If there is no part of you unfulfilled by

stock options and prime time programming and

cutting edge digital technology –

then perhaps these poems are not for you


(From “Notes to Self”, Richard Modiano)


It’s not often you find a warning label in a poetry book; it’s refreshing, and sometimes necessary. To be honest, poetry is not for everyone, especially poetry that champions the causes of those who are not socially/economically/racially privileged, that’s also political, passionate, and deeply personal. Richard Modiano’s The Forbidden Lunchbox (© 2022 Punk Hostage Press), is all of these things. 

Full disclosure: I’ve known Modiano, though not as well as I’d like to, for almost two decades. I know him as an expert haiku/senryu poet, a guy who was instrumental in steering Beyond Baroque back from the brink of financial ruin, and as a certified member of the Industrial Workers of the World. I know him as an honest, forthright, decent man, who, once committed to a cause, integrates it into himself and makes it his own. So, my pleasure at discovering what I don’t know, as well as rediscovering what I do know, makes reading The Forbidden Lunchbox a complex, thought-provoking experience.
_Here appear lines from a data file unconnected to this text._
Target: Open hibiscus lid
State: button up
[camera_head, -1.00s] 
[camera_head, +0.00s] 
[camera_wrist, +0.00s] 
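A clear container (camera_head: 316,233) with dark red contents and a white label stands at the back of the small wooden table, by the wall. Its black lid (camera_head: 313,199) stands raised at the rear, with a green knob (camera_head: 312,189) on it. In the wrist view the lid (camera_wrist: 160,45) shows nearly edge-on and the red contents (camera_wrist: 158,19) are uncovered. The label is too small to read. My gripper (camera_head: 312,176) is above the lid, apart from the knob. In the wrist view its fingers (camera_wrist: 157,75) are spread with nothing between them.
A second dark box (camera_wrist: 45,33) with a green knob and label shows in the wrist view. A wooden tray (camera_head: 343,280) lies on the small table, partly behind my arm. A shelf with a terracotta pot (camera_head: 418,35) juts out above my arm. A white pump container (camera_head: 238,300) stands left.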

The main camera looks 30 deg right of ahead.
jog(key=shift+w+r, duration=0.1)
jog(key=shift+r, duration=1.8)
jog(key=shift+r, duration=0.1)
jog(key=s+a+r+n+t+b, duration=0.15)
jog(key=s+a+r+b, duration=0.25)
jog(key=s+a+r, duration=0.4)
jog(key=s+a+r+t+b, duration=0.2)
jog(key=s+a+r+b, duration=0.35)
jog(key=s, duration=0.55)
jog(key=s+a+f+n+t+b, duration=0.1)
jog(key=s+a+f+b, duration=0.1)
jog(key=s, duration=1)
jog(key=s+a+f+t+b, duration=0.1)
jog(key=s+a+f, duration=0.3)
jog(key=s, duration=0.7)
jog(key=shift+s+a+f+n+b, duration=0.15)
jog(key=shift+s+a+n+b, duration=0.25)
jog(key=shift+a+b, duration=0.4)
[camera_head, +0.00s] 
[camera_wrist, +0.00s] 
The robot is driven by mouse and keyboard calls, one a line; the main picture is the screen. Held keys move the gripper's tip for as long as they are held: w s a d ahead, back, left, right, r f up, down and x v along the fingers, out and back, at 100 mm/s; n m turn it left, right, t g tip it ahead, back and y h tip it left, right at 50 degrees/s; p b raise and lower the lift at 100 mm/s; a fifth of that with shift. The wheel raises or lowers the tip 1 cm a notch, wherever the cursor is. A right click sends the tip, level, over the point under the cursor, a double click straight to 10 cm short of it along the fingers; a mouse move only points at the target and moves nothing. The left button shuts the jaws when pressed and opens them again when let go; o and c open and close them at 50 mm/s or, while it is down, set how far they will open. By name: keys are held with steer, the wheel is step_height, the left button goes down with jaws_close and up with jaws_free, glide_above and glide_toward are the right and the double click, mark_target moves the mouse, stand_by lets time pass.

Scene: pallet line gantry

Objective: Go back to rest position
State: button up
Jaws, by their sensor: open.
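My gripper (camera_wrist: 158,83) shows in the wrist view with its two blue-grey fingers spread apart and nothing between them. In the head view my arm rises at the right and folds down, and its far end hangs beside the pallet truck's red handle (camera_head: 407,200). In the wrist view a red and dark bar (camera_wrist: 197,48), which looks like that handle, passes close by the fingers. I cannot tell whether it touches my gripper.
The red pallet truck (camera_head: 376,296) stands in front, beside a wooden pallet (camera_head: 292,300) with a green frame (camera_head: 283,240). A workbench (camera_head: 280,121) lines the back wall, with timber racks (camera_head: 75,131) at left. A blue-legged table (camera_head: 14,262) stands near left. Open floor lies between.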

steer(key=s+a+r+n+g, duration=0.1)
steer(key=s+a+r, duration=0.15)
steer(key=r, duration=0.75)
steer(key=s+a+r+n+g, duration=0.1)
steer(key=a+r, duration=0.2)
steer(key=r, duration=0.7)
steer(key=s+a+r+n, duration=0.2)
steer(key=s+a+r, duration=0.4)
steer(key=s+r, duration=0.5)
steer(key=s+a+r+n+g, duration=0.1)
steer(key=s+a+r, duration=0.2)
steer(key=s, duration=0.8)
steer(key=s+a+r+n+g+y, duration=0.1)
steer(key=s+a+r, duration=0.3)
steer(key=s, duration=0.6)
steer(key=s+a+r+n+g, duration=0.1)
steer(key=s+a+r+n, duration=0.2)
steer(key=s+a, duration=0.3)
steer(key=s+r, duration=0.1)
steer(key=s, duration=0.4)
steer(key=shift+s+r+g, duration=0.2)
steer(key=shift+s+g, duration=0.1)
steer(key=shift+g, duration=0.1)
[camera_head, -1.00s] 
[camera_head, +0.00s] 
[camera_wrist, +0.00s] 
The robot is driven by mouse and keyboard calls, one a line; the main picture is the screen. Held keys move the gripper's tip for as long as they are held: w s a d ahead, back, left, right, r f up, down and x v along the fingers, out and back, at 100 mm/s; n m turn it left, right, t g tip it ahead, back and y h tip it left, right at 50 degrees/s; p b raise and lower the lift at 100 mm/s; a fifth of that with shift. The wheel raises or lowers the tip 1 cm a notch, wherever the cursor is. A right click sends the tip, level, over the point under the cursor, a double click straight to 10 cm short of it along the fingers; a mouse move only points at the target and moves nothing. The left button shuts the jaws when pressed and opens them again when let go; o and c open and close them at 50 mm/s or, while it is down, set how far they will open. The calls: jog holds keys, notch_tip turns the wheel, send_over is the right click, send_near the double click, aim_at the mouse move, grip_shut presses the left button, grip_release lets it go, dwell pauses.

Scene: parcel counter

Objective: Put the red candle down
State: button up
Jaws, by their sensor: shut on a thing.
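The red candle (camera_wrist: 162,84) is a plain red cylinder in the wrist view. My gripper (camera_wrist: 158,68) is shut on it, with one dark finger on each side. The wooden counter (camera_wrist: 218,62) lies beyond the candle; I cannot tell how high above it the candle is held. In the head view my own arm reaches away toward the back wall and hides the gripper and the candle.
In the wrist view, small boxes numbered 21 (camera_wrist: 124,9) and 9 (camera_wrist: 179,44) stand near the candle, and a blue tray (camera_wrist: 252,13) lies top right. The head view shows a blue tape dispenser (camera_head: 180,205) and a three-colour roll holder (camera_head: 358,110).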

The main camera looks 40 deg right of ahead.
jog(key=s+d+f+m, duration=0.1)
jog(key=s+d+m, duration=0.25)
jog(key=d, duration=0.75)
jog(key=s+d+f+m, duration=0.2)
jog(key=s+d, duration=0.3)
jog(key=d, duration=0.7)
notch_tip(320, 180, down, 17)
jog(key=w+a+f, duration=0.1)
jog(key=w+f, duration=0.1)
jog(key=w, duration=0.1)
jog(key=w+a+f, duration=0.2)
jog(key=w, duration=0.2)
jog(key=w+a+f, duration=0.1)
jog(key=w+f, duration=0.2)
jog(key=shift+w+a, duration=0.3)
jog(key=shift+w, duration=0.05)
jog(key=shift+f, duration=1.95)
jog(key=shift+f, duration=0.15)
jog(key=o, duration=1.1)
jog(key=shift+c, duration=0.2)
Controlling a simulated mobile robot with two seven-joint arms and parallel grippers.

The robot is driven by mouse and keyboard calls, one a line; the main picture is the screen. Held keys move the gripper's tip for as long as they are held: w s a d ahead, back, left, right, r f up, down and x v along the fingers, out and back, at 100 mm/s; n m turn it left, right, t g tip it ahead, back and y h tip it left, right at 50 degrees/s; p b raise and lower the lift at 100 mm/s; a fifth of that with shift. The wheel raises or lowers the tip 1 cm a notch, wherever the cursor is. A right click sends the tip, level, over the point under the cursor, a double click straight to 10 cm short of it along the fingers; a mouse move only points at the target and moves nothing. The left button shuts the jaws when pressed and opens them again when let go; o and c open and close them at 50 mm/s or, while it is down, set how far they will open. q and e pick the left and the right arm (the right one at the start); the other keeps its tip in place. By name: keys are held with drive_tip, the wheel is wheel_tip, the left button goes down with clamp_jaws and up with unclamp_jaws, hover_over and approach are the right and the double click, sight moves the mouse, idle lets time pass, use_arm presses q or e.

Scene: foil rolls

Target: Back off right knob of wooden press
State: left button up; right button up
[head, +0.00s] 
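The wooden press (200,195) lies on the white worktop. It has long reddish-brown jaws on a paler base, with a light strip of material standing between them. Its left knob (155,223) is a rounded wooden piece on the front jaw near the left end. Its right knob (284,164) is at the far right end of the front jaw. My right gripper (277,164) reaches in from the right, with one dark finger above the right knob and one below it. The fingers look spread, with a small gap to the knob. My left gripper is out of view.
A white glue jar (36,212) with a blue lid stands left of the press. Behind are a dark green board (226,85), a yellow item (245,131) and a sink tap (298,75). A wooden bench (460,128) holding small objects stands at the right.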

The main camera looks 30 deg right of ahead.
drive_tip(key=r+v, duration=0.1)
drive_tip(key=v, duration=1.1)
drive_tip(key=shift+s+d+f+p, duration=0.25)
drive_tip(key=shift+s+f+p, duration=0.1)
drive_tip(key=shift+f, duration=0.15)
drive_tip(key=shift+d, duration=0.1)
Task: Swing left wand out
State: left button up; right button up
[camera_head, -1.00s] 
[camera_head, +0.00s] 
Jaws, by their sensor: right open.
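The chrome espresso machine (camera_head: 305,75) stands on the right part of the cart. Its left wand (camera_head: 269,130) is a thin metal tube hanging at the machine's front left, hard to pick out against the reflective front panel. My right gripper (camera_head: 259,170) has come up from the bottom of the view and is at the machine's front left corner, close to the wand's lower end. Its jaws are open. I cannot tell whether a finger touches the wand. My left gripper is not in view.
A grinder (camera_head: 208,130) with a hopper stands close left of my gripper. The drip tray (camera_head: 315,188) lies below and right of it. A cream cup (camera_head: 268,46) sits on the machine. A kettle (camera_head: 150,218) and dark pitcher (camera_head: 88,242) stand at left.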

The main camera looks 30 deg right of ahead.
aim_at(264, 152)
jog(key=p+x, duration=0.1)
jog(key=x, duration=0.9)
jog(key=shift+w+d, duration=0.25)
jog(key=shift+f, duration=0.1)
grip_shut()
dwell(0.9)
I want to recommend the reader to regard The Forbidden Lunchbox, with a warning label that clearly doubles as an invitation, as a book of travel poetry. We always travel, through space, time, our imaginations, by car/plane/train/walking/running, or through virtual worlds built by cyber engineers. As we travel through our days, our personal landscapes are marked by people and events that become signposts to point us in the direction of discovering who each of us really is/could be. 

The Forbidden Lunchbox is not a package holiday or a booze cruise. It’s more like backpacking through the world with a poetic Buddha, who, as the story goes, on his way to enlightenment, left behind the artifice of wealth and power, and went out into the real, and savagely beautiful world of people. Modiano takes the reader into bars to meet those who want to get lucky (“At the Rainbow Bar and Grill”), and coffee shops (“Comrade''), where fellow conspirators recognise each other by their shared ideology; through the aftereffects of the bombings of Hiroshima and Nagasaki (“Peace Plaza,Hiroshima”), to relationships with strangers (“Gaijin”), as well as friends (“Poem for Rob Plath”), and loved ones (“Drops fall”, and “Poem for Zoë Tamerlis"); and his objections, and warnings over our country’s increasing trend toward accepting authoritarian rule (“Maga Maga”, “Trumpenvolk”, and “Endgame”). 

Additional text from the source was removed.